When you are done with this first pass, it is almost certain that the stakeholders will not be completely happy with the outcome of the vote. If that is the case, you should review the voting and optimize it. Here’s what you can do:

  1. Arrange the votes into three groups to represent high, medium, and low priorities.
  2. Discuss stories in each group.
  3. Move items around to create a high-priority list.
  4. Make a new vote with items in the high-priority list.

The goal during this review is to start a discussion about each group. Discuss which user stories are a low or medium priority, and which must be delivered in the near future. Why are they low priority? After discussion, stakeholders may agree to move them into the high-priority list. Also, discuss the stories that are almost high priority and decide if you should move them in the high-priority list. When you are done with the discussion, repeat voting, this time using only the items that belong to the high-priority list. Finish this second vote by ordering the product backlog from the most number of dots to the least.

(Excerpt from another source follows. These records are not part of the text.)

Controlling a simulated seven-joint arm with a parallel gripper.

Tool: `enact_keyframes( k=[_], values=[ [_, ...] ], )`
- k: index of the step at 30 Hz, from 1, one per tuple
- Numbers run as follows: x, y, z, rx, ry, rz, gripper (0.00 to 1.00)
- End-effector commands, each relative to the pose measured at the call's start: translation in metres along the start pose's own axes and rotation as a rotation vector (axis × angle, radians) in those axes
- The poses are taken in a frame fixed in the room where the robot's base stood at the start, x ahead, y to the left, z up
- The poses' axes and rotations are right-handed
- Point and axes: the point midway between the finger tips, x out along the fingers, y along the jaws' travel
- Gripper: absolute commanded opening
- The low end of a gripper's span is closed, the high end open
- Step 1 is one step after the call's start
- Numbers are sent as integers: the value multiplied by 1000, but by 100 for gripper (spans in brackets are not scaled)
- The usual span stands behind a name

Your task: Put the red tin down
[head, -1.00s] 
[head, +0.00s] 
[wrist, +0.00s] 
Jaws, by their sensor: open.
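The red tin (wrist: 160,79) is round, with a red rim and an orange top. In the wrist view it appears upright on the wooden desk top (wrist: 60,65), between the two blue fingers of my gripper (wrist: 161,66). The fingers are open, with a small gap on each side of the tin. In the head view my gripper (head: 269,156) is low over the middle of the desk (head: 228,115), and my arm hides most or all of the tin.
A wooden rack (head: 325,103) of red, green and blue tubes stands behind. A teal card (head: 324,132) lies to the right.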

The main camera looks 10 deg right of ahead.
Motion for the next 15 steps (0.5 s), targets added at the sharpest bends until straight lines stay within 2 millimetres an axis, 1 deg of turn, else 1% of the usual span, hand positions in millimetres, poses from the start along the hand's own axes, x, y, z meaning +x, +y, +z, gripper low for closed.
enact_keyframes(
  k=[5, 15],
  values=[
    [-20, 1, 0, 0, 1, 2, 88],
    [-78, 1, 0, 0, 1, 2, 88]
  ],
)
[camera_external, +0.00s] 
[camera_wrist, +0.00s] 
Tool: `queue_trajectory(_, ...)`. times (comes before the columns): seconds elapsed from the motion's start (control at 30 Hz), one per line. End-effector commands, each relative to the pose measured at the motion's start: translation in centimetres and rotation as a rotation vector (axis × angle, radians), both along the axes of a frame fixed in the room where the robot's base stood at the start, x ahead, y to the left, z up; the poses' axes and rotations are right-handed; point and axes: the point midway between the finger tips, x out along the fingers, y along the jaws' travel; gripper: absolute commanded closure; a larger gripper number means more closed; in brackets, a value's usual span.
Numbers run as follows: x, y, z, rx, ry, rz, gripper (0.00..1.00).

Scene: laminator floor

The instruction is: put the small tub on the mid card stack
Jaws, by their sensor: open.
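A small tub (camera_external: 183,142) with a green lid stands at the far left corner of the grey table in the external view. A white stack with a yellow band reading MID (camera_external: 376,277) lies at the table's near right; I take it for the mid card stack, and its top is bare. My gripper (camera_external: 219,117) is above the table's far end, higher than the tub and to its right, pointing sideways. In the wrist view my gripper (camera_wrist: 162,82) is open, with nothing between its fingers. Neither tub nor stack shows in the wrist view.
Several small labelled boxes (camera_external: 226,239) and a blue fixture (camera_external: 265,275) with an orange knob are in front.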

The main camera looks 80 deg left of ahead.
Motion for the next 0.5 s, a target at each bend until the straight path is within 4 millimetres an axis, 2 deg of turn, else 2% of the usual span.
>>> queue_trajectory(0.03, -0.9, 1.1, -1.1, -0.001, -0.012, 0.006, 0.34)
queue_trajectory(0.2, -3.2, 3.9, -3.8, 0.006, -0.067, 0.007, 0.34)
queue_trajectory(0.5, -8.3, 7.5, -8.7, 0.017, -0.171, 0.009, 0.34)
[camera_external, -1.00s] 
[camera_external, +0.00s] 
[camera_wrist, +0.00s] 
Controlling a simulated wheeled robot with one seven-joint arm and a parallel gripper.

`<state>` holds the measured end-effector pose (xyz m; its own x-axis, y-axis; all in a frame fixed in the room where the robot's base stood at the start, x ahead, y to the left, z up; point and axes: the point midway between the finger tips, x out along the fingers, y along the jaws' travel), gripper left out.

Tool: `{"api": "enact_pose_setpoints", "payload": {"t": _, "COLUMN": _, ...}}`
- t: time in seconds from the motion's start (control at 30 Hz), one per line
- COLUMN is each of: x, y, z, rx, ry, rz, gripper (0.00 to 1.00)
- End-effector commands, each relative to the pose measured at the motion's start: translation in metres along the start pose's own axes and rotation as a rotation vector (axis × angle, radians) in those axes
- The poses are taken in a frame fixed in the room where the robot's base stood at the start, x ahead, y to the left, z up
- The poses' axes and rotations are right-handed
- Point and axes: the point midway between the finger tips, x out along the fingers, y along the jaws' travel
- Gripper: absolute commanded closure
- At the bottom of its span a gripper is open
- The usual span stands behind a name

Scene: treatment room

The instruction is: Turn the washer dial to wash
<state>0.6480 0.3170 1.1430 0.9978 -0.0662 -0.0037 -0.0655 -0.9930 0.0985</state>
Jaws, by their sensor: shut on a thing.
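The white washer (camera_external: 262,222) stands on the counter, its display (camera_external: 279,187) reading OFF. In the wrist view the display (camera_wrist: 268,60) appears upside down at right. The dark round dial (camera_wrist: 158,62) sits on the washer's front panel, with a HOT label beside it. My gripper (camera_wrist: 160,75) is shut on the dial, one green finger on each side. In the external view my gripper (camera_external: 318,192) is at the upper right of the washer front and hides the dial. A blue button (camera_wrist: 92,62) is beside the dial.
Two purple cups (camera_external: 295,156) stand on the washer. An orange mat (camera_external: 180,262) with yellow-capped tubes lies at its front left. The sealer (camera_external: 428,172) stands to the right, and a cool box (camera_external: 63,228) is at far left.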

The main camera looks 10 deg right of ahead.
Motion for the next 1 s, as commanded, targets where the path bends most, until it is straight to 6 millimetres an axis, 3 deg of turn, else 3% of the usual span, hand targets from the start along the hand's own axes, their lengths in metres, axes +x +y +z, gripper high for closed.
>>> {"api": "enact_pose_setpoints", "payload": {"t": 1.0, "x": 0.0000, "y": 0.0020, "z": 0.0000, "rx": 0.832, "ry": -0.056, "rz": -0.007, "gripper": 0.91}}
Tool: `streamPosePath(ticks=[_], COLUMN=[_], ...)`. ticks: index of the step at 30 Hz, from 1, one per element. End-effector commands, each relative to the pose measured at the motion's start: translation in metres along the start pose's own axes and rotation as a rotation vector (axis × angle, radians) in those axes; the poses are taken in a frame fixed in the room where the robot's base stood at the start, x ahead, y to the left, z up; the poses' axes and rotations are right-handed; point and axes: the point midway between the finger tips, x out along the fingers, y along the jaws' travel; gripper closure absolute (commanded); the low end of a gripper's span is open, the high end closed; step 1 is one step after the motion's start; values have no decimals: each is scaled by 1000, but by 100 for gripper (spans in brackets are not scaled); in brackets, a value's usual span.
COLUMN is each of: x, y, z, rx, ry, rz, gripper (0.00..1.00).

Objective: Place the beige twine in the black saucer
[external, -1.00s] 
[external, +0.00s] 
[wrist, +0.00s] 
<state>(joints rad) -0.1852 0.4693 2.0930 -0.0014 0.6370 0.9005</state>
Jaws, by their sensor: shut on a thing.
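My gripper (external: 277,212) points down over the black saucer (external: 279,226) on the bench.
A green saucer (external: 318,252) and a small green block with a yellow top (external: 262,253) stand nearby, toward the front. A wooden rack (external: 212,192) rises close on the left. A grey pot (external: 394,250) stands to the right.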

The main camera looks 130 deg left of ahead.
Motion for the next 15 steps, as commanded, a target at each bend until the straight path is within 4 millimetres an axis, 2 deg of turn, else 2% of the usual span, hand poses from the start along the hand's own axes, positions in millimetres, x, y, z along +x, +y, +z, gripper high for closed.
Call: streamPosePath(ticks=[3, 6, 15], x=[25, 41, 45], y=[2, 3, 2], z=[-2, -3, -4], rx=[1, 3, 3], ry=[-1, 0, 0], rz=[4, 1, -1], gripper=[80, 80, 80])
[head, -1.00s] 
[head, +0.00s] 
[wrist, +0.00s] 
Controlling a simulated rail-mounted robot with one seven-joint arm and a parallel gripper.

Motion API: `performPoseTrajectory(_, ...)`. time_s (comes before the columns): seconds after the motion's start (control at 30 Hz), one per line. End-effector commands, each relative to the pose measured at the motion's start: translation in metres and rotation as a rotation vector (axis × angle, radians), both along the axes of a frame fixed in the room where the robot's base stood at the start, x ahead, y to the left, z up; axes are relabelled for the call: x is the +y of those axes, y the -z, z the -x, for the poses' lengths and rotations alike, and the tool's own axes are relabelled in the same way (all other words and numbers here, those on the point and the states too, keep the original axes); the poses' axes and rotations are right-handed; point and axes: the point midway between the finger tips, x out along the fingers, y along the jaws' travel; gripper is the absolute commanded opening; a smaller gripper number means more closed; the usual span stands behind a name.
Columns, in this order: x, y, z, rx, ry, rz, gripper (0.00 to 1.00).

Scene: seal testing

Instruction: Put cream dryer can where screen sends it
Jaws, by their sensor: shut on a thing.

Identifying the user stories that are top priorities is the first step of a two-step process. The second step is to ensure that the stories are small enough so that the team can build them in a sprint. To achieve this goal, the product owner must shift focus and start discussions with the development team. Unlike stakeholders, the team members are the ones who can measure the size of user stories.

Sizing requires a rough understanding by the development team of the user experience. The user experience enables stakeholders to discuss the success criteria. These criteria say in the words of the stakeholders how they expect the software to behave.

During this second step, seek to quickly define success criteria, so the team estimates the size of stories as soon as possible and with minimum effort. A storyboard is the perfect medium for achieving this goal. If user stories help monitor conversations with stakeholders, storyboards help to illustrate expectations rapidly and cheaply. They are concrete examples that provide the explicit information required by the development team.